The United States District Court for the Southern District of Texas has held that an insurer is not entitled to discovery of privileged communications between its insured and defense counsel. Fugro-McClelland Marine Geosciences, Inc. v. Steadfast Ins. Co., 2008 WL 5273304 (S.D. Tex. Dec. 19, 2008).

The insurer had issued a professional liability policy to an engineering company. The policy included a provision requiring that the insured “[c]ooperate with [the insurer] in the investigation or settlement of the claim or defense against the suit.” The insurer contended that the insured had breached this provision in connection with the defense of an action against it for negligence and breach of contract. On this basis, among others, the insurer refused to reimburse the company for amounts paid to defend and settle the claim.

In the coverage litigation that followed, the insurer sought the production of documents reflecting communications between the insured and its defense counsel. According to the insurer, although the documents might otherwise be protected from disclosure by the attorney-client and work-product privileges, the documents were not privileged as to it because: (i) the insurer and insured shared a common interest in the underlying action; (ii) the company was obligated to share privileged materials with the insurer pursuant to the policy’s cooperation clause; and (iii) the insured had waived any privilege through offensive use. The court disagreed.

First, the court recognized that the common interest doctrine, which generally applies to protect confidential communications made for the purpose of facilitating the rendition of legal services and concerning a matter of common interest, ordinarily cannot be claimed by one party against the other in a subsequent dispute if the two parties previously were represented by the same counsel with respect to the matter in which they shared a common interest. According to the court, the issue is whether the party resisting disclosure had a reasonable expectation of confidentiality in the communications at the time they were made, and there can be no such expectation where the insured and the insurer shared representation in the underlying suit. In this regard, the court pointed out that the insured had retained separate counsel to defend the action and that the insurer was advised that counsel would not share with it opinions about the claims asserted against the company due to conflicts of interest raised by the coverage issues. Based on these undisputed facts, the court determined that the company reasonably expected its privileged communications to remain confidential and concluded that the common interest doctrine did not compel their disclosure to the insurer.
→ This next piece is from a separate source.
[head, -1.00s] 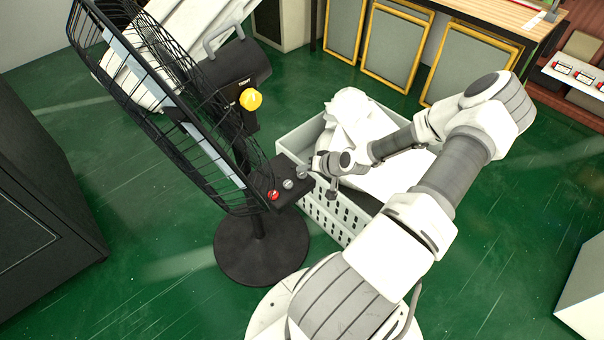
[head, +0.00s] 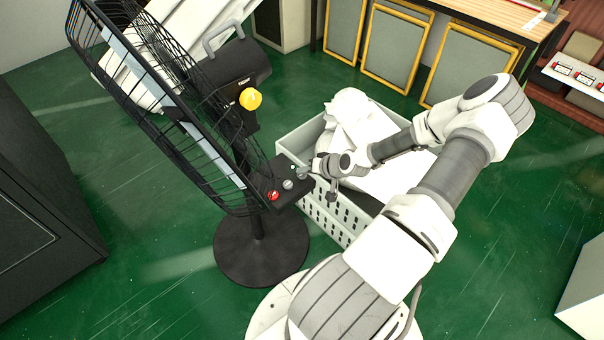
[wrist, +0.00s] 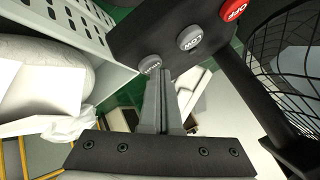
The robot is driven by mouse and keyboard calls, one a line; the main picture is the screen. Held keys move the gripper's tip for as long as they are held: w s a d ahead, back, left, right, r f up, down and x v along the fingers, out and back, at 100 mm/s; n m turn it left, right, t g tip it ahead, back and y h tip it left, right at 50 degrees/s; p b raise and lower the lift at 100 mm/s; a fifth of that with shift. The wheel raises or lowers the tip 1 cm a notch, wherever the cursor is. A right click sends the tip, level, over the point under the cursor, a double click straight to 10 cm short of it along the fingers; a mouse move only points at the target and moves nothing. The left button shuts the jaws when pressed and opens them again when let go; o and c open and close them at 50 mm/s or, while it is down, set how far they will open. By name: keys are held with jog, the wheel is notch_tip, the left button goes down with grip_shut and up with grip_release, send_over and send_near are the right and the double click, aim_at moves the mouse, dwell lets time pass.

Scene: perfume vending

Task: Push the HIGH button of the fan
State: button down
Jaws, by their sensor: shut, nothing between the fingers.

Next, the court turned to the policy’s cooperation clause and noted that waiver requires a showing of an “intentional relinquishment of a known right or intentional conduct inconsistent with claiming that right.” In the absence of evidence that the parties intended otherwise, the court refused to conclude that the provision operated as a contractual waiver of the insured’s attorney-client and work-product privilege. According to the court, “[i]f the parties had intended the cooperation clause . . . to constitute a waiver of privileges in any third-party lawsuit, they could and should have said so in the policy.”

Finally, the court declined to find that the insured had waived any privilege by affirmatively seeking relief in this case. According to the court, the “offensive use” doctrine applies only to communications that are outcome determinative. In this regard, the court held that the insurer was required to come forth with evidence establishing that the documents sought were “in all probability, outcome determinative,” but instead the insurer offered only “conclusory allegations” that the insured was “working against [it].”